I've been keeping this news article open in my browser for about a week. It's high time I shared it with everyone else (so I can close and refresh my freakin' browser).
Bad Postcard of the Week sounds maybe a little mean-spirited, if you have an underdoggish view of the postal system, but the writer isn't deriding postal transmissions. He's simply acknowledging that alongside the quaint, gorgeous, and touching postcards flying around the world for over a century, there are also some really bad examples too. There are postcards so ugly, they transgress the border of surrealism.
It is not the postcard's fault. Nobody's saying that.
What I like is that he accepts submissions, so his collection has got to look like the fabric from which nightmares are cut. Can you imagine? In Postcrossing, participants commonly ask for themed postcards: one girl collects black-and-white images, another retiree would like pictures of lighthouses, and some young guy is asking for anything porn-like that can legally be sent through the mail. Everyone has their preferences.

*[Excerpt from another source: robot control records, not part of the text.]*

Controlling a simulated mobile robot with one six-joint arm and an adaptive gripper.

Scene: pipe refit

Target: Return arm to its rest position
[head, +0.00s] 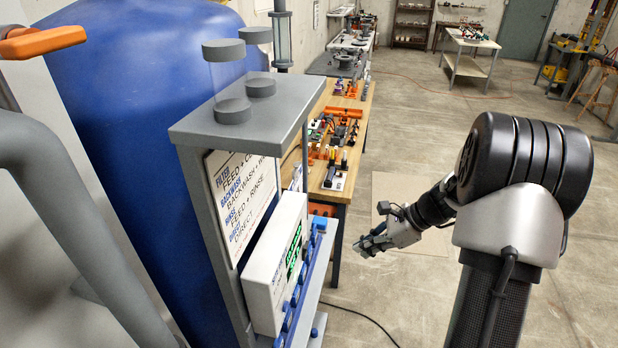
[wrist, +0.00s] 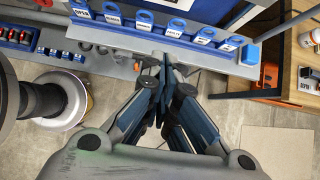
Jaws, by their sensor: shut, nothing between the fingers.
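My gripper (head: 370,243) hangs at the end of my arm, to the right of the grey control stand, in the head view. In the wrist view my gripper (wrist: 163,75) has its fingers together with nothing between them. Its tips are in front of the grey shelf edge with the blue labelled tags (wrist: 175,27). I cannot tell how far the tips are from that edge. My arm (head: 430,208) is bent, reaching left from the thick black joint.
A grey stand (head: 245,110) with a white display box (head: 277,262) is left of my gripper, before a large blue tank (head: 130,90). A wooden workbench (head: 345,150) with parts stands behind. A black cable (head: 362,318) lies on the floor. Floor to the right is open.

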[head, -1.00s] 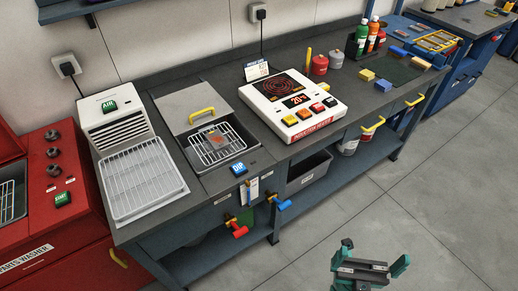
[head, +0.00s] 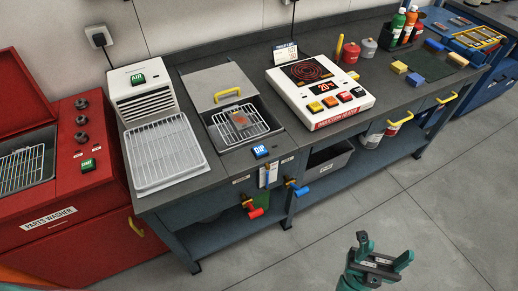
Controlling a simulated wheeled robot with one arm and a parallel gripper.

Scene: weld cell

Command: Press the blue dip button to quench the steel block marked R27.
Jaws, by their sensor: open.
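The blue DIP button (head: 260,151) is on the bench top, at the front edge of the quench tank (head: 217,117). The tank's grey lid with a yellow handle is raised. A wire rack (head: 253,129) sits in the tank, with a small orange-brown block (head: 240,121) on it. Its marking is too small to read, so I cannot tell if it is R27. My gripper (head: 384,252) is open and empty over the floor, in front of the bench and apart from the button, to its lower right.
An induction heater (head: 339,120) stands right of the tank. An air unit (head: 141,92) with a wire tray (head: 158,172) stands left of it. A red parts washer (head: 68,219) is at the far left. Valve handles (head: 299,190) stick out from the bench front. The floor before the bench is clear.

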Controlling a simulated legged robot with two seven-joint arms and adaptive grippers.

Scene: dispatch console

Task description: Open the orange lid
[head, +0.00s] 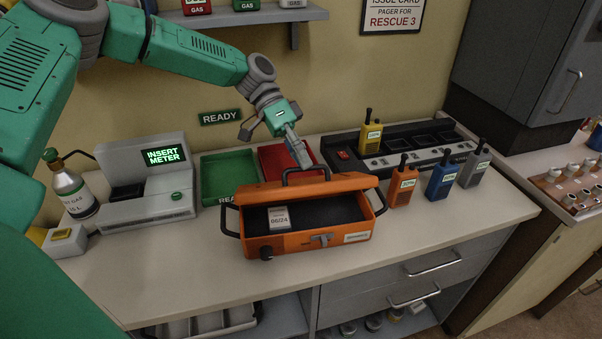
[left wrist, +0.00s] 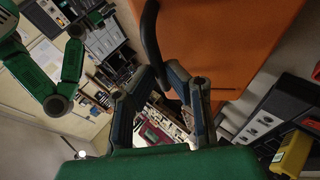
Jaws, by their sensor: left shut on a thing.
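The orange case (head: 310,243) stands on the counter with its dark inside showing, a tag marked 06/24 lying in it. Its orange lid (head: 262,194) is raised at the back edge and seen nearly edge-on. My left gripper (head: 301,160) is shut on the black handle (head: 318,170) at the lid's top. In the left wrist view the lid (left wrist: 220,40) fills the upper right, and its handle (left wrist: 152,42) runs down to the fingers. The grip itself is partly hidden. My right gripper is not seen.
Behind the case are a green tray (head: 228,170) and a red tray (head: 275,158). A grey meter station (head: 150,190) stands left. At right are a charger dock (head: 345,155) and orange (head: 402,185), blue (head: 441,178) and grey (head: 473,168) radios. The counter front is clear.

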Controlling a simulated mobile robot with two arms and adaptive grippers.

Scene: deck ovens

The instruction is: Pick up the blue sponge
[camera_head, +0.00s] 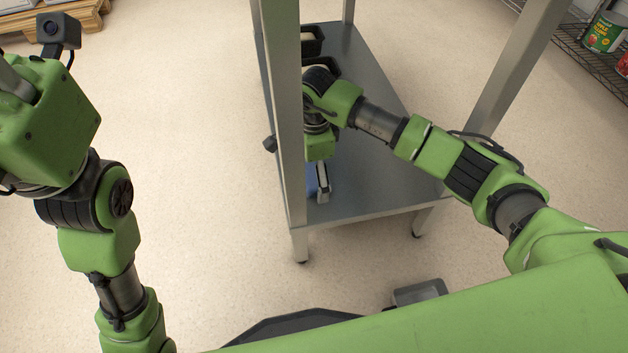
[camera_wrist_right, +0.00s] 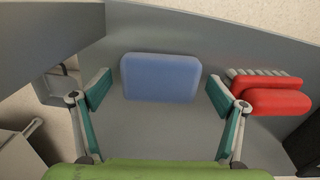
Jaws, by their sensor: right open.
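The blue sponge (camera_wrist_right: 160,77) lies flat on the grey metal shelf (camera_wrist_right: 150,125) in the right wrist view. My right gripper (camera_wrist_right: 158,92) is open, with one finger to the left of the sponge and the other to its right. There are visible gaps between both fingers and the sponge. In the head view, only a bit of the blue sponge (camera_head: 311,182) shows, beside my right gripper (camera_head: 319,186) and partly behind a table post. My left arm stands at the left of the head view; its fingers are out of the frame.
A red item with a grey ridged edge (camera_wrist_right: 275,100) lies right of the sponge, close to the right finger. A steel post (camera_head: 281,110) stands close by my right wrist. Dark bins (camera_head: 312,42) sit farther back on the shelf. Cans (camera_head: 605,34) stand on a wire rack.

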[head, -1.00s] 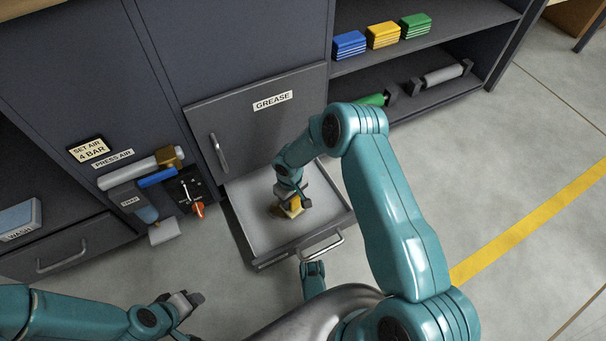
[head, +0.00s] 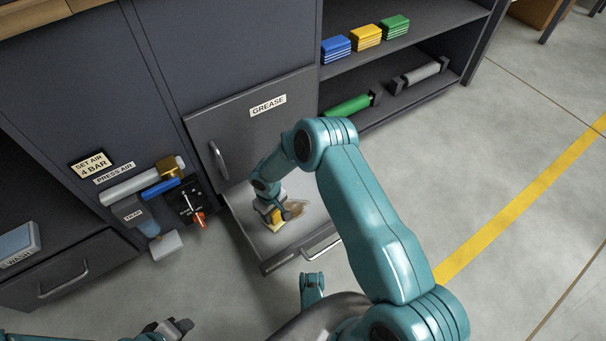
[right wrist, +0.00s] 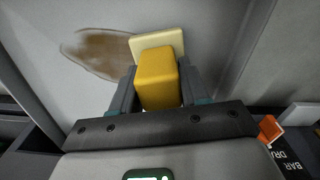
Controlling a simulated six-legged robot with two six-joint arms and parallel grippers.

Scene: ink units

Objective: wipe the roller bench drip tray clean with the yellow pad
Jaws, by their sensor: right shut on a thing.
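The drip tray (head: 262,238) is an open grey drawer under the GREASE door. My right gripper (head: 272,215) is inside it, shut on the yellow pad (head: 278,227). In the right wrist view the pad (right wrist: 158,78) shows a yellow block handle with a paler sheet at its far end, between both fingers. Whether it presses on the tray floor I cannot tell. A brown smear (head: 297,209) lies on the tray floor right of the pad; it shows left of the pad in the right wrist view (right wrist: 105,52). My left gripper (head: 178,328) is at the bottom left, away from the tray; its jaw opening is unclear.
The tray's front handle (head: 322,247) faces me. Left of the tray are the press air unit (head: 145,183) and an orange-red lever (head: 199,219). Blue, yellow and green pad stacks (head: 366,36) sit on the shelf above rollers (head: 348,105). Floor at right is clear.

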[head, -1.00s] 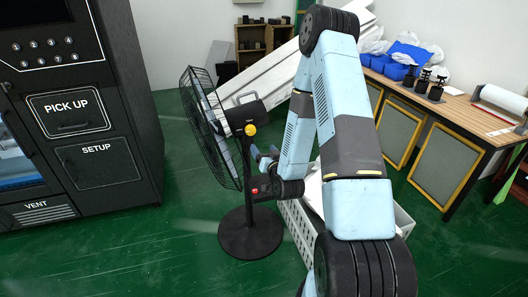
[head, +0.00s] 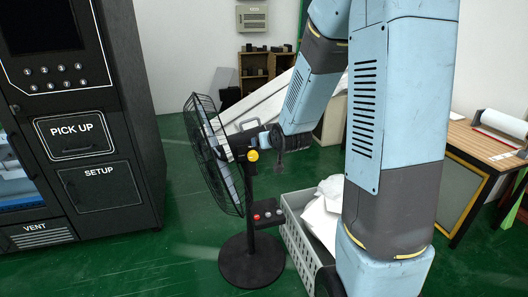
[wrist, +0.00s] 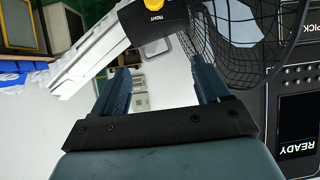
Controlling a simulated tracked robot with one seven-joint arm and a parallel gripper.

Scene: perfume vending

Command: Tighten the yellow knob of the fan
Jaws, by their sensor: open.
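The black pedestal fan (head: 251,262) stands upright on the green floor, its caged head turned to the left. Its yellow knob (head: 253,155) sits on the side of the motor housing. In the wrist view the yellow knob (wrist: 152,4) shows at the top edge, partly cut off, on the black housing above a white label. My gripper (wrist: 162,72) is open and empty, with a clear gap between its two fingers. The knob is beyond the fingertips, apart from them. In the head view my wrist is just behind and right of the fan head, and the fingers are partly hidden there.
The black vending machine (head: 92,120) stands at the left. A white crate (head: 300,247) with white contents is right of the fan pole. A control box (head: 266,213) with buttons juts from the pole. A wooden table (head: 478,142) is at the right. Floor is free left of the fan.

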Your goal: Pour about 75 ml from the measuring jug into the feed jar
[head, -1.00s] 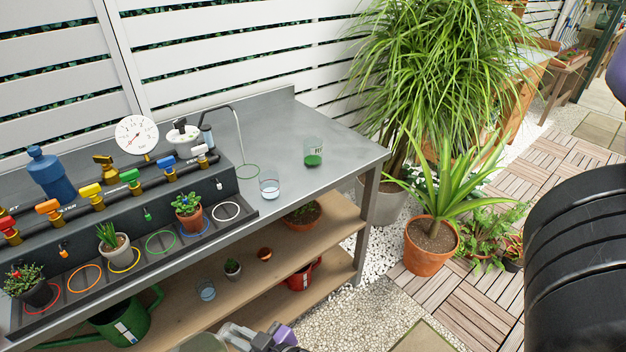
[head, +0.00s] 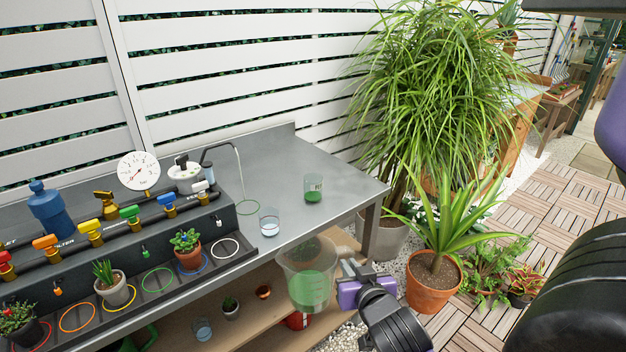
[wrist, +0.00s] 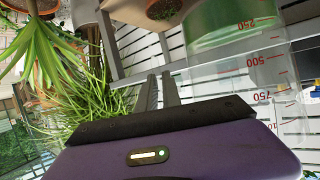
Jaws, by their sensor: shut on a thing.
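The measuring jug (head: 307,274) is large and clear, with green liquid inside. It hangs in the air in front of the bench's front edge, roughly upright. My gripper (head: 347,278) is shut on it at its right side; the exact grip on the handle is small in the head view. In the wrist view the jug's wall (wrist: 238,75) shows red volume marks and green liquid, beside my gripper's fingers (wrist: 160,92). A small clear jar with green liquid and a label, likely the feed jar (head: 313,188), stands on the bench, behind and above the jug in the picture.
A glass with clear bluish liquid (head: 269,222) stands left of the jar near the bench's front edge. A thin bent tube (head: 240,170) rises over a green ring. Valves and potted plants fill the left. The metal bench top (head: 345,180) is clear around the jar.

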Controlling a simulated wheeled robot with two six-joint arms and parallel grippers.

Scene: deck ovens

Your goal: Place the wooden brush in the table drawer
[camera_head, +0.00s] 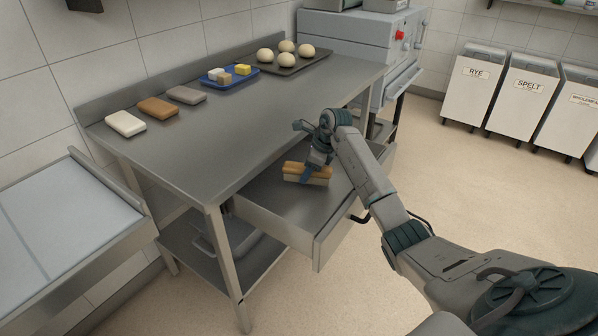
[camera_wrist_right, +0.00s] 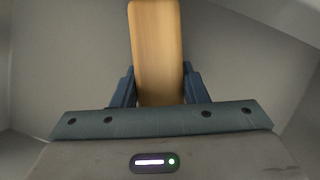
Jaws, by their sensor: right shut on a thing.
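The wooden brush (camera_head: 294,168) has a tan wooden back and a paler lower side. My right gripper (camera_head: 313,174) is shut on it, within the outline of the open table drawer (camera_head: 334,229). In the right wrist view, the wooden back (camera_wrist_right: 157,50) lies between the two blue fingers of my right gripper (camera_wrist_right: 158,88), with grey drawer surfaces around it. I cannot tell whether the brush touches the drawer floor. The drawer is pulled out from under the steel table and holds nothing else that I can see. My left gripper does not show.
On the steel table (camera_head: 250,120) lie a white block (camera_head: 125,123), a brown block (camera_head: 158,107), a grey block (camera_head: 186,94), a blue tray (camera_head: 214,82) with small blocks, and a dark tray (camera_head: 309,62) with dough balls. Flour bins (camera_head: 473,85) stand at the right. Open floor lies before the drawer.

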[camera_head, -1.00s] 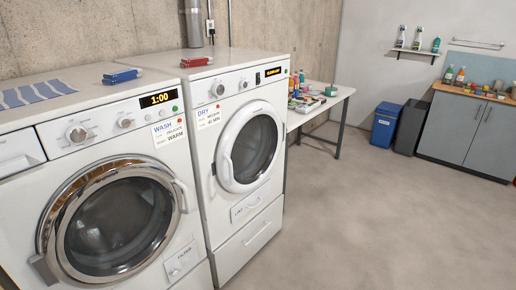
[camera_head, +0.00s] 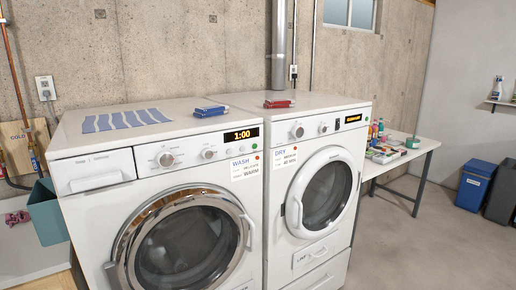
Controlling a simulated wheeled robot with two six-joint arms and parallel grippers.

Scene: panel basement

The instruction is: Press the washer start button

Now, imagine what would happen if you asked everyone for the most garish, confusing postcards anyone could get their hands on. Try to imagine what would show up in your mailbox each week. I'll give you a hint: you can't possibly imagine. The images that would enter your home have the advantage, in that they represent the end-product of someone else's lifetime of poor judgment and damaged aesthetics. You can't sit there for ten whole minutes and guess what otherworldly creations have been orchestrated and set to print.
But it's intriguing, isn't it? Even if you asked for something particular, like "a woman holding a candle" or "a young man in a hat," you would receive the entire world's creative interpretation of those themes. You could conceivably end up with over a hundred different images of a young man in a hat. Isn't that intriguing?